Go through the material below and copy all lines with "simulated".

=-=-=

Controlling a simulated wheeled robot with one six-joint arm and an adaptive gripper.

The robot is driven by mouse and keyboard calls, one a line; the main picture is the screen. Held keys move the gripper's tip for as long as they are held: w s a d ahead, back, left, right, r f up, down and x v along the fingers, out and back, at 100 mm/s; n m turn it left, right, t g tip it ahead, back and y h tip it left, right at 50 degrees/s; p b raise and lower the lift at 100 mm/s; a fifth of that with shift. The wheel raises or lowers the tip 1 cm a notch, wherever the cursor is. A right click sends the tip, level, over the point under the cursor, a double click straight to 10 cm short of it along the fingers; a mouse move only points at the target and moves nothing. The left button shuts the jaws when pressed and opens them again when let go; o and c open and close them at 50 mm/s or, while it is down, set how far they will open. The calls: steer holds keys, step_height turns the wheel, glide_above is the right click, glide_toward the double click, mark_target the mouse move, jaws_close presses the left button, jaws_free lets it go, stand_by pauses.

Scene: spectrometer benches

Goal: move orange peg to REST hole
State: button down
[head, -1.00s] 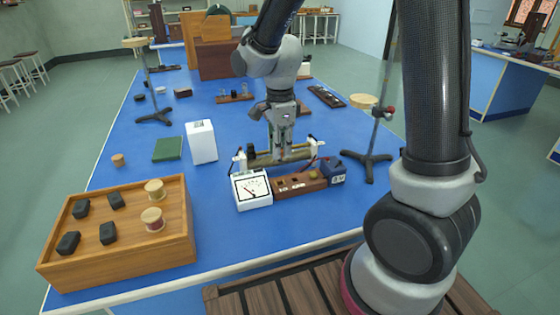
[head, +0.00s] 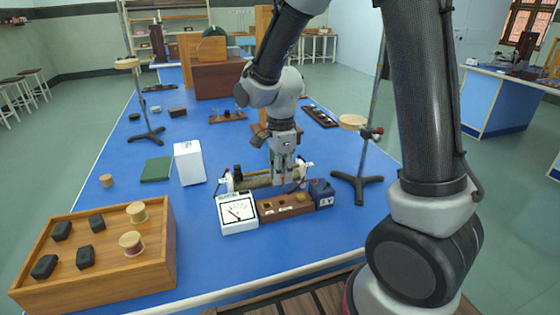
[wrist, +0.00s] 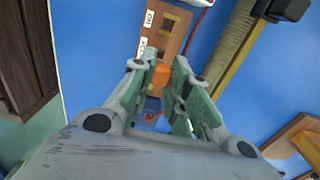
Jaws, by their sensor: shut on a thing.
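The orange peg (wrist: 161,74) shows between my fingertips in the wrist view. My gripper (wrist: 158,76) is shut on it, over the brown wooden block (wrist: 172,40). I cannot tell whether the peg's lower end is in a hole or above the block. Dark square holes and small white labels show on the block; the labels are too small to read surely. In the head view my gripper (head: 284,181) is just behind the block (head: 270,211), and the peg cannot be made out there.
A white meter (head: 238,213) stands left of the block and a dark blue box (head: 321,193) right of it. A wound coil (head: 255,181) lies behind. A clamp stand (head: 357,181) is to the right. A wooden box (head: 90,285) fills the front left.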

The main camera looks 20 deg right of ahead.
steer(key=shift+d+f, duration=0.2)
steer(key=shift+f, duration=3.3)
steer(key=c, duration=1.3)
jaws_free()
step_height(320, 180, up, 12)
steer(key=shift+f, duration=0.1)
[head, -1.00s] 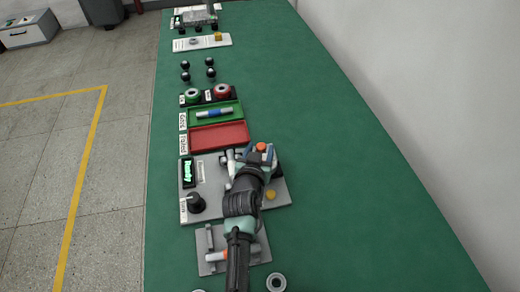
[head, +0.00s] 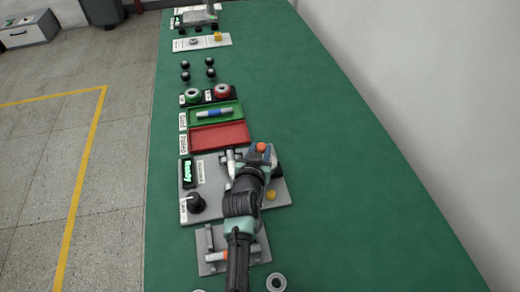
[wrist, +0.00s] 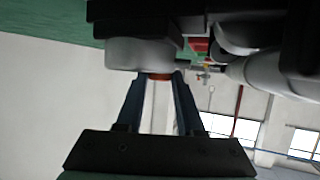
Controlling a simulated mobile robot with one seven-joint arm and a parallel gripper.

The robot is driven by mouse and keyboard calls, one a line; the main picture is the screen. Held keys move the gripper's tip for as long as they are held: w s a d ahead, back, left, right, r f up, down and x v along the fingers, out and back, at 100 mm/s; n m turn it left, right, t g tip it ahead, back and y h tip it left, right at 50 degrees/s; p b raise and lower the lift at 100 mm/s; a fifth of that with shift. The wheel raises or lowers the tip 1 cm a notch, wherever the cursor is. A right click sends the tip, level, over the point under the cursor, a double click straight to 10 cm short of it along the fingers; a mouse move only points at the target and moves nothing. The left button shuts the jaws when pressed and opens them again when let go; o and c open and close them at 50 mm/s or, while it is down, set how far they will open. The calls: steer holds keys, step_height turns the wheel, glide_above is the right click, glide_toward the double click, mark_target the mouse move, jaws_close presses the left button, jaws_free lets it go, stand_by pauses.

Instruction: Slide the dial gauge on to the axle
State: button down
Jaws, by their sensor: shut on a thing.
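My gripper (head: 264,158) is over the far right part of the grey station plate (head: 283,194). Its fingers (wrist: 160,82) are shut on a small orange-red part in the wrist view (wrist: 160,76), which joins a pale grey body (wrist: 138,54). An orange cap also shows at the gripper in the head view (head: 261,147). This looks like the dial gauge, but its face is hidden. A short metal pin (head: 230,157) stands just left of the gripper. I cannot tell for sure which part is the axle, or whether the held part touches it.
The station carries a lit "Ready" display (head: 187,171) and a black knob (head: 196,203). Beyond it lie a red tray (head: 220,136) and a green tray (head: 237,106) holding a blue-banded rod (head: 212,113). A grey fixture (head: 211,268) is nearer. The right side of the green table is clear.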

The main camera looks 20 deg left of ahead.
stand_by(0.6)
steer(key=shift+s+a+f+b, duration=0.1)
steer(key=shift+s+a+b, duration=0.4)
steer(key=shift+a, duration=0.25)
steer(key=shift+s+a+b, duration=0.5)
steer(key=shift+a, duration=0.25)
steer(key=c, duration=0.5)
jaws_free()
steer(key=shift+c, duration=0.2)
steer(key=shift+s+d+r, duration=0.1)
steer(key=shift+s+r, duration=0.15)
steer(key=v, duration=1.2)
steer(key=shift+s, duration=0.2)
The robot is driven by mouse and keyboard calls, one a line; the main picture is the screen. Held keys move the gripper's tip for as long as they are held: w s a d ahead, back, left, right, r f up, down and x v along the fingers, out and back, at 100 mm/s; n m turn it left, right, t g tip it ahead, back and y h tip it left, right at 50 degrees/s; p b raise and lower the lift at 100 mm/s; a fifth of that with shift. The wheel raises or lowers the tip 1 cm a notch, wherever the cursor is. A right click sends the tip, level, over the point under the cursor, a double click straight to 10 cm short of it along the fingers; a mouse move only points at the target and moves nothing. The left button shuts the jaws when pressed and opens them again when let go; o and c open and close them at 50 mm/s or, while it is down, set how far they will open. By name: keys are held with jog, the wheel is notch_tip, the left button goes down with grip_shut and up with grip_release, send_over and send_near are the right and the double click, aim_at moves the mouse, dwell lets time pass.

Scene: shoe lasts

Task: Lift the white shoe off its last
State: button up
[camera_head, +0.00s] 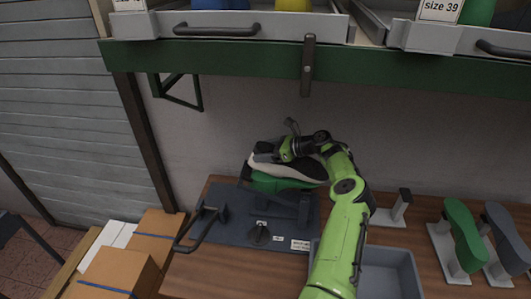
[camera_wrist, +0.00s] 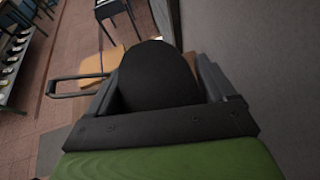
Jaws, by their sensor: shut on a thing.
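The white shoe (camera_head: 299,166), pale with dark areas, is at the back of the workbench in the head view. It lies directly above a green last (camera_head: 275,183); I cannot tell whether they touch. My gripper (camera_head: 267,152) is at the shoe's upper left end and is shut on it, with the arm reaching in from the right. The fingertips are partly hidden by the wrist and shoe. The wrist view shows a dark rounded form (camera_wrist: 160,75) beyond a bolted dark bar (camera_wrist: 165,127), with a green surface below; the grip itself is unclear there.
A dark machine base (camera_head: 225,222) with a black handle and knob lies under the last. A grey bin (camera_head: 385,275) is at the front right. Green and grey lasts (camera_head: 462,235) stand right. A green-edged shelf (camera_head: 235,62) hangs above; cardboard boxes (camera_head: 120,270) sit left.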

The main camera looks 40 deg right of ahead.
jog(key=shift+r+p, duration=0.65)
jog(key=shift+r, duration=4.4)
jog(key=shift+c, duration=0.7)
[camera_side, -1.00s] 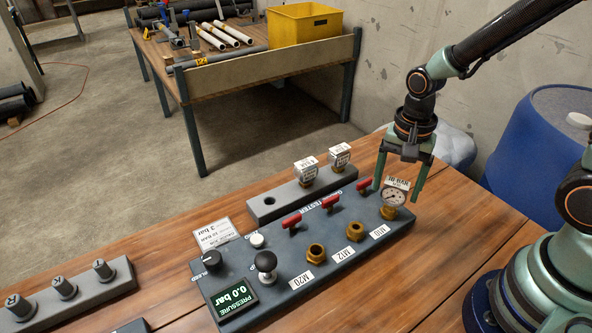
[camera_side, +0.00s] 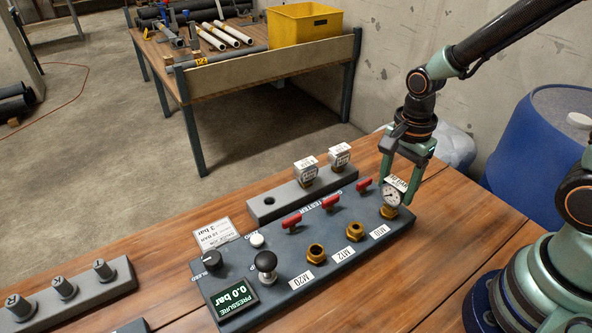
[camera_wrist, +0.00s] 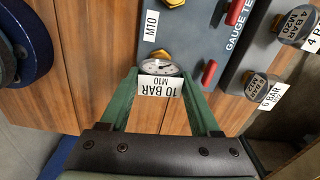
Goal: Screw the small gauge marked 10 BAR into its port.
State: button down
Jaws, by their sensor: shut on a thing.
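The small gauge (camera_side: 391,198) has a white round dial and a white tag reading 10 BAR M10, legible in the wrist view (camera_wrist: 159,85). It stands on the brass M10 port (camera_side: 388,213) at the right end of the grey gauge tester (camera_side: 290,262). How far its thread is in cannot be seen. My gripper (camera_side: 395,190) comes from above and is shut on the gauge, one green finger on either side. In the wrist view, the dial (camera_wrist: 162,68) lies between the fingertips, with brass visible beyond it.
Two open brass ports, M12 (camera_side: 355,231) and M20 (camera_side: 316,253), sit left of the gauge. Red valve handles (camera_side: 331,203) line the tester's back. A grey rack (camera_side: 287,204) behind holds two tagged gauges. The pressure display (camera_side: 234,298) reads 0.0 bar.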

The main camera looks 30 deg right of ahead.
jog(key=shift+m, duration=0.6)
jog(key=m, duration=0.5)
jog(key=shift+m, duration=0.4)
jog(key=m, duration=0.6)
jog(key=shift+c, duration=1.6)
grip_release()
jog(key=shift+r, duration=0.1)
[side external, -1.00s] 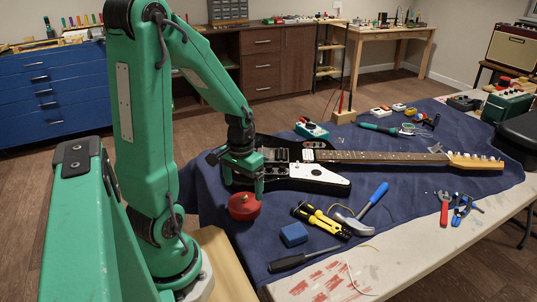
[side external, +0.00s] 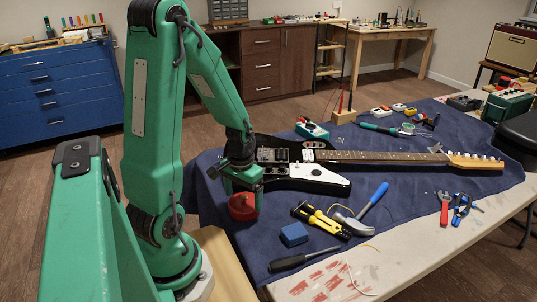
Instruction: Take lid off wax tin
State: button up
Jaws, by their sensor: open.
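The wax tin (side external: 243,208) is a small round red container on the blue cloth, left of the guitar's body. My gripper (side external: 243,198) points down over it from above, with its fingers at the tin's upper part. The jaws are open, and I cannot tell whether a finger touches the tin. The fingers hide part of the tin's top, so the lid's edge is not clear.
The guitar (side external: 375,158) lies right of the tin. A blue block (side external: 294,234), a screwdriver (side external: 290,262), yellow-handled pliers (side external: 320,220) and a blue-handled hammer (side external: 365,208) lie in front.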

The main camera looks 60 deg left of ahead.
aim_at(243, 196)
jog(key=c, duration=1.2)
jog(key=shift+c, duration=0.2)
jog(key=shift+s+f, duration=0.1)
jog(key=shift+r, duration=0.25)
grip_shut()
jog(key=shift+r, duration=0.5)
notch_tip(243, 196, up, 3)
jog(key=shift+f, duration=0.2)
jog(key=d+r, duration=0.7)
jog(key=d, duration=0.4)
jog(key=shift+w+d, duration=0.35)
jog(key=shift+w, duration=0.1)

=-=-=

_Exercise result:_
Controlling a simulated wheeled robot with one six-joint arm and an adaptive gripper.
Controlling a simulated mobile robot with one seven-joint arm and a parallel gripper.

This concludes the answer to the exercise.